American Express is not a community bank, and the Keeping Deposits Local Act is not written around American Express. But American Express operates in the same regulatory environment these bills touch, and members who vote repeatedly for financial sector legislation while holding financial sector equities are exactly the reason Blind Trust exists.
He also holds Chubb, the insurance giant, purchased March 31. The Financial Services committee prints Chubb-adjacent legislation regularly.
What He Sold
The sells are worth noting too. Caterpillar and Cummins, both dumped on March 31. Both are heavy industrials with significant exposure to infrastructure spending, tariff policy, and the construction cycle. Both have been caught in the crossfire of the ongoing tariff regime.
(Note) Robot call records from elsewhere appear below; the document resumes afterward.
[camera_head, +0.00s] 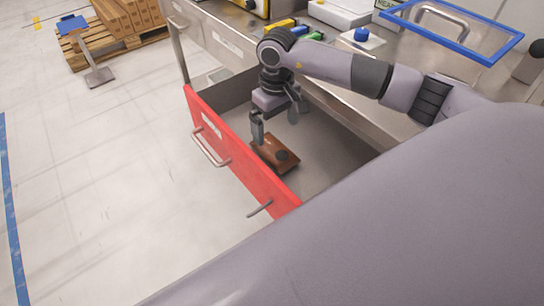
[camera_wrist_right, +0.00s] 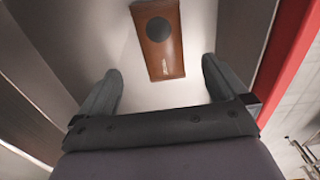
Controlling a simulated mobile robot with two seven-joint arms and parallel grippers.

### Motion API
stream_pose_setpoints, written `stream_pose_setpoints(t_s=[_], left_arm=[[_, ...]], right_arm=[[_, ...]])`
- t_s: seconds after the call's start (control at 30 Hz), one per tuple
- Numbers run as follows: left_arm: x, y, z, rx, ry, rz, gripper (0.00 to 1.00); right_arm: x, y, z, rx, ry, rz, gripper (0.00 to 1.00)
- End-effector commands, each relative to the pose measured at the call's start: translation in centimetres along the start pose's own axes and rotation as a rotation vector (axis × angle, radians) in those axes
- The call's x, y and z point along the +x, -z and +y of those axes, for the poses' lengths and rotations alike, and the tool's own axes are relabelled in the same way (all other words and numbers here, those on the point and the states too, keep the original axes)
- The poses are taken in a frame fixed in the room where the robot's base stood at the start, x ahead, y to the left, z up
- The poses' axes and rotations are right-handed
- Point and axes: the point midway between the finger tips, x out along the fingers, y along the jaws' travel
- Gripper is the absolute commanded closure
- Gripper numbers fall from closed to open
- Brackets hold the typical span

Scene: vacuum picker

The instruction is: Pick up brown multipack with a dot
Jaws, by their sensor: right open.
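The brown multipack (camera_head: 268,148) lies flat on the floor of the open drawer, near its red front. Its dark round dot (camera_head: 282,155) faces up. In the right wrist view the multipack (camera_wrist_right: 162,62) shows at the top, with the dot (camera_wrist_right: 158,30) at its far end. My right gripper (camera_head: 275,126) is open and empty, inside the drawer's space above and beside the multipack. In the wrist view its fingers (camera_wrist_right: 160,85) are spread wide, with the multipack ahead between their directions. My left gripper is not in view.
The red drawer front (camera_head: 235,150) stands close to the multipack; the rest of the grey drawer floor (camera_head: 325,135) is bare. The metal worktop (camera_head: 390,85) above holds a blue-framed clear panel (camera_head: 455,30) and several small coloured items. Open floor (camera_head: 100,190) lies left.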

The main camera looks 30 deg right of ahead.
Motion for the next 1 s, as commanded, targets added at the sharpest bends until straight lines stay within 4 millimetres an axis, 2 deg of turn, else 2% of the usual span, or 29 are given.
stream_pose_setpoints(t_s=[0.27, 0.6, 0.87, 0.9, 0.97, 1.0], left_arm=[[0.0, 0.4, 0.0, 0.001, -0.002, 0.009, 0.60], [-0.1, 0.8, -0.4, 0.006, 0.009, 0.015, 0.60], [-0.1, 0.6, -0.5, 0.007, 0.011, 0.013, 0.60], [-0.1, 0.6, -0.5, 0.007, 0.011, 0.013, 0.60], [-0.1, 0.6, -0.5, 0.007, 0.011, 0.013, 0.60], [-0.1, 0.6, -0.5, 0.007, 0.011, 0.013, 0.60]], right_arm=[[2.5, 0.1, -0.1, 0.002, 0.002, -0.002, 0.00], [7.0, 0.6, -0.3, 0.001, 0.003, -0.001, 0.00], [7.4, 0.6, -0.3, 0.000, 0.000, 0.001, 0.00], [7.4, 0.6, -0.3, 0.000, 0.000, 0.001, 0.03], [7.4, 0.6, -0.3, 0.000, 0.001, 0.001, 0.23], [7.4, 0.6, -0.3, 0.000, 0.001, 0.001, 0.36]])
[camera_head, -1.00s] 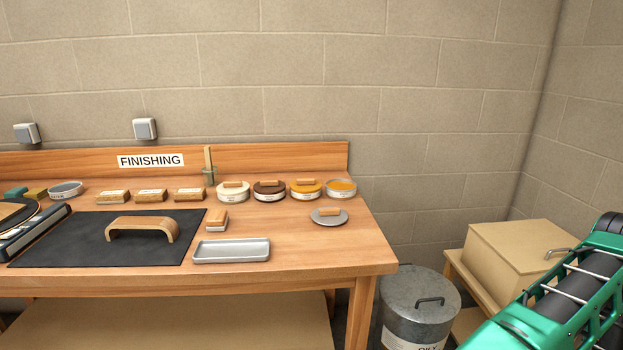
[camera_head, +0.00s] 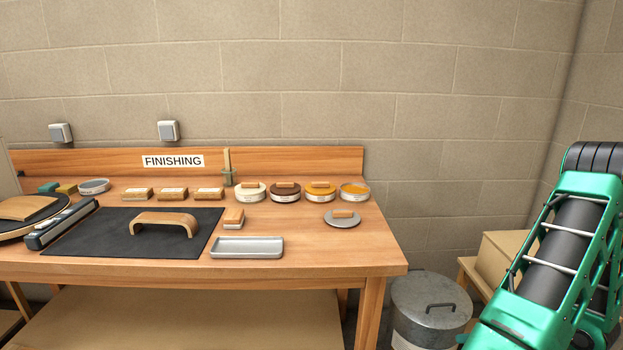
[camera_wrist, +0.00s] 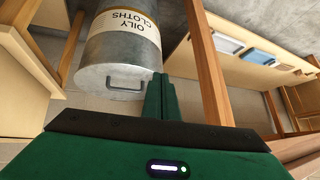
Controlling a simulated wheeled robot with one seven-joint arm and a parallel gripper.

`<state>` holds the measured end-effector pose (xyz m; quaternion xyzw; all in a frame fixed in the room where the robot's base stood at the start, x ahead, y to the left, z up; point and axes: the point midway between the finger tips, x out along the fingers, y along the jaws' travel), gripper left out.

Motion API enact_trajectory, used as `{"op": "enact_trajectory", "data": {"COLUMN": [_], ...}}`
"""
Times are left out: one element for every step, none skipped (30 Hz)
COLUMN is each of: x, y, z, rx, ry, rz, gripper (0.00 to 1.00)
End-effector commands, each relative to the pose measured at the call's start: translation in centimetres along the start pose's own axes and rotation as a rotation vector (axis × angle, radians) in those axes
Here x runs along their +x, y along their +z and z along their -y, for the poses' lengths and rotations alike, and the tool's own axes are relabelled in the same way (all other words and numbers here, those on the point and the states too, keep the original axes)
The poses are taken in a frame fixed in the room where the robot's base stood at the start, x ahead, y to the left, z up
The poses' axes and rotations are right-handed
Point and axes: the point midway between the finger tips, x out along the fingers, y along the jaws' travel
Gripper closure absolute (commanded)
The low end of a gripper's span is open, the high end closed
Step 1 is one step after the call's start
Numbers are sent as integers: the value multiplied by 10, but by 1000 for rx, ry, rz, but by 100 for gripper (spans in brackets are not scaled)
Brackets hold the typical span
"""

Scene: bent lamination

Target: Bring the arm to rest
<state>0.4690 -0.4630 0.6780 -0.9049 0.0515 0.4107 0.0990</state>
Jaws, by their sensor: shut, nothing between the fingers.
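My arm (camera_head: 556,260), green with dark inner parts, stands raised at the right of the head view, right of the bench and apart from it. My gripper (camera_wrist: 160,98) shows in the wrist view with its green fingers together and nothing between them. It points toward the floor area by the metal bin. My gripper's end is not seen in the head view.
The finishing bench (camera_head: 320,262) bears a black mat (camera_head: 75,235) with a bent wood piece (camera_head: 163,222), a metal tray (camera_head: 247,248) and several tins. A lidded metal bin (camera_head: 430,300) labelled for oily cloths stands right of it. A cardboard-coloured box (camera_head: 492,258) is partly behind my arm.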

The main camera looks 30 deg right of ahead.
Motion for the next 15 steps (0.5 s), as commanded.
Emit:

Moskowitz moved out of both on the same day he moved into defense and tech.
He also sold Qualcomm in the 5,000–$50,000 range on March 31. Qualcomm is a semiconductor company with heavy China exposure and has been more tariff-sensitive than Broadcom. He sold Qualcomm and bought Broadcom on the same day — one chipmaker out, a different chipmaker in, a deliberate bet on which chip company survives the current trade environment better.
The Quiet Part About the Pace
Thirty-two trades in 90 days puts Moskowitz near the top of the disclosure volume charts in the House. Most members file a handful of trades per quarter. Thirty-two belongs to someone actively managing a position.
Members are required to disclose. They are not required to divest, recuse, abstain, or look uncomfortable about it at a press conference.
The GEO Group story on Bluesky is about who Moskowitz is willing to go to bat for. The financial disclosures are about where he's putting his money. Together, they're a picture of a politician whose public positioning and private portfolio are both worth watching closely.
His primary challenger in South Florida is watching. So are we.